If someone does this to you, push back hard. They're facing prison and fines.
The laws in the US are laws to control the behavior of the weak not the strong.
Creating (itself infringing) content on a for-purpose site ticks the "wilful" requirement of the DMCA's defined requirements for perjury.
How would that fix the issue? It wouldn't change legal obligations, AFAIK. Confused.
Alternatively, if you want to go full accelerationism, people should start abusing the system more and spamming fake takedowns on anything they don't like completely flooding it and getting legitimate content of important people taken down. There is probably no other way anything will change
Just another example of how a corrupt government can selectively enforce laws to give its crony friends a leg up.

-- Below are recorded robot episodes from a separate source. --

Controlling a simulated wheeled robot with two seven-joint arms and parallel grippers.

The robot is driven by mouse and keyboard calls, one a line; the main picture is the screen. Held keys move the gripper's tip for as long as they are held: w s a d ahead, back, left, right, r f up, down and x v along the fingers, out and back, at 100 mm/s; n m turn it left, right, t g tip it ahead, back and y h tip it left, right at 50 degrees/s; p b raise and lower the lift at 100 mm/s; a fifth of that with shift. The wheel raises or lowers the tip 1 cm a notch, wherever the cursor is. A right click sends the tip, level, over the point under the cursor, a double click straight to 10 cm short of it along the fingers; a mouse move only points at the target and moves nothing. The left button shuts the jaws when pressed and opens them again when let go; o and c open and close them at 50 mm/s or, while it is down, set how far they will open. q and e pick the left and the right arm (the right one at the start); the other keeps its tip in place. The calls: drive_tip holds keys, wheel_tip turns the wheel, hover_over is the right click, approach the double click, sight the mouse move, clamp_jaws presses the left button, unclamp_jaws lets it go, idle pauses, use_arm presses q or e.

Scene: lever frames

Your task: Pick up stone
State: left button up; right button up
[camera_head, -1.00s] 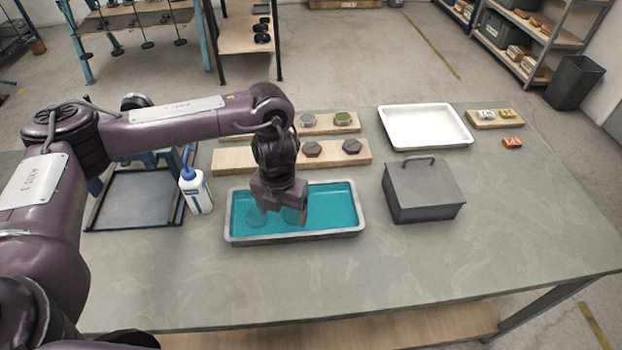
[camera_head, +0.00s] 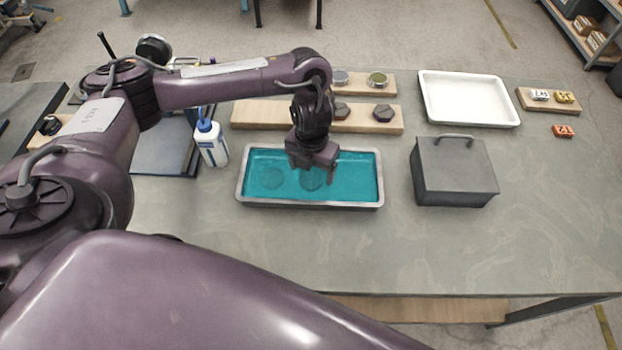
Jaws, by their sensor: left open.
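My left gripper (camera_head: 312,168) points down over the blue-green tray (camera_head: 374,206), fingers apart, with nothing visible between them. Two round, faint shapes show in the tray: one to the left (camera_head: 271,178) and one (camera_head: 311,181) under the gripper, partly hidden by it. I cannot tell whether the fingers touch the blue-green surface. I cannot tell which thing is the stone. My right gripper is not in view.
A grey lidded box (camera_head: 455,172) stands right of the tray. A white bottle with a blue cap (camera_head: 212,146) stands to the left. The table's front right is clear.

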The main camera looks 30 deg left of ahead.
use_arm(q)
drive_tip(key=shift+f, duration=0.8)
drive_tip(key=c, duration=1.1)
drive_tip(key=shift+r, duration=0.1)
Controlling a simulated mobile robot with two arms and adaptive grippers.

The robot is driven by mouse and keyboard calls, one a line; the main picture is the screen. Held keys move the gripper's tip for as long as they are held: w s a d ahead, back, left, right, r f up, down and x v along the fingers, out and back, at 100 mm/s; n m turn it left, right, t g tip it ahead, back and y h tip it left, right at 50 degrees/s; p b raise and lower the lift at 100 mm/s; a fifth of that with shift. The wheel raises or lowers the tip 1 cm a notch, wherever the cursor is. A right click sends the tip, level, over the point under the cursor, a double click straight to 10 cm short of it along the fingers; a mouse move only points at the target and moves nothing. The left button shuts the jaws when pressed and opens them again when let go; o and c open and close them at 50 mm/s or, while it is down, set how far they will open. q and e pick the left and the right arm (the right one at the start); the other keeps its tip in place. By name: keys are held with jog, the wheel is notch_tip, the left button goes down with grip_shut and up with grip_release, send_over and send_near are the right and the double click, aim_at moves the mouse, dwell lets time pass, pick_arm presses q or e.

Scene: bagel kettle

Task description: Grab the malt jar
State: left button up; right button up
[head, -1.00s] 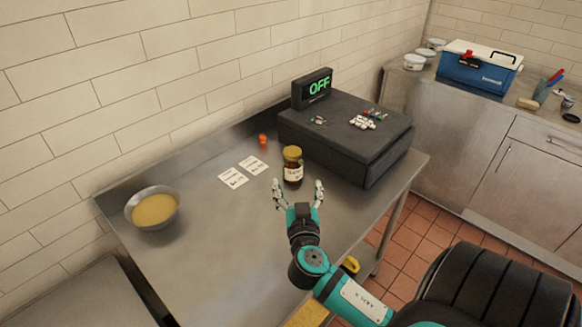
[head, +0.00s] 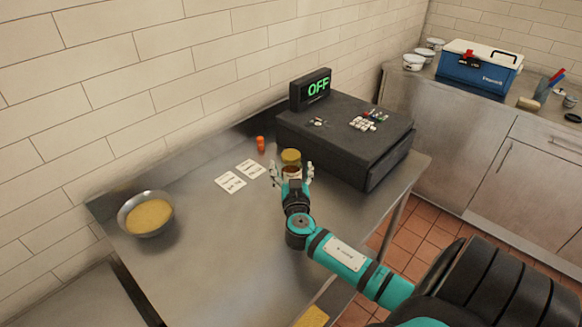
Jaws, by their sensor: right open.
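The malt jar (head: 291,157) is a small dark jar with a yellow lid and a pale label. It stands upright on the steel table (head: 190,265), just left of the black cash register. My right gripper (head: 291,168) is open, with one finger on each side of the jar's lower part. The gripper hides much of the jar's body and label. I cannot tell whether the fingers touch it. My left gripper is not in view.
The black register (head: 345,140) with an "OFF" display (head: 317,87) stands close to the jar's right. White cards (head: 230,182) and a small orange item (head: 260,144) lie to the left. A metal bowl (head: 167,226) of yellow contents stands at the table's left. A blue cooler (head: 478,73) sits on the back counter.

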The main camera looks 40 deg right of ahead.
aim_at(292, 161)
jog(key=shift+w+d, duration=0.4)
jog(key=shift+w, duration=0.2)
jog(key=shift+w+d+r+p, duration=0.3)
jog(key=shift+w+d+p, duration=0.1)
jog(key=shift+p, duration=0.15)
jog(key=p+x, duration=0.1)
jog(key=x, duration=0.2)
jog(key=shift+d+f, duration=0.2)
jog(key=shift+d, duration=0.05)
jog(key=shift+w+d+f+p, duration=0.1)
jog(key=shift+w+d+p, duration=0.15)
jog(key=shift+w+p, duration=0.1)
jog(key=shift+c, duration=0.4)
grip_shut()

Here, if the article is correct, they're actually claiming to own works they do not own at all. So if they get called on it, they actually could end up having to answer perjury charges. The real question is who gets to enforce that? I'm not sure if it's the DoJ, you might have to bring a civil suit for slander to title first to get a criminal referral or something. I really don't know how that's supposed to play out because I think I've only seen one case where someone complained under the perjury clause and they settled, so it was never a criminal matter.
There is an organization inside Belgium that hired a law firm in New York to file claims against a web site I once owned in Texas to remove people’s vacation photographs taken in Belgium, under threat of legal action.
(This was pre-DMCA. The web site was sold long ago and is now defunct.)
I’m not a huge fan of DMCA, but it’s not entirely negative.
Without DMCA, there would be no YouTube, Imgur, Twitter, or pretty much any other site that allows the public to upload content.
It’s an ugly compromise, but one that allowed a significant portion of the web to exist and grow.
Hopefully it will eventually be replaced with something more nuanced.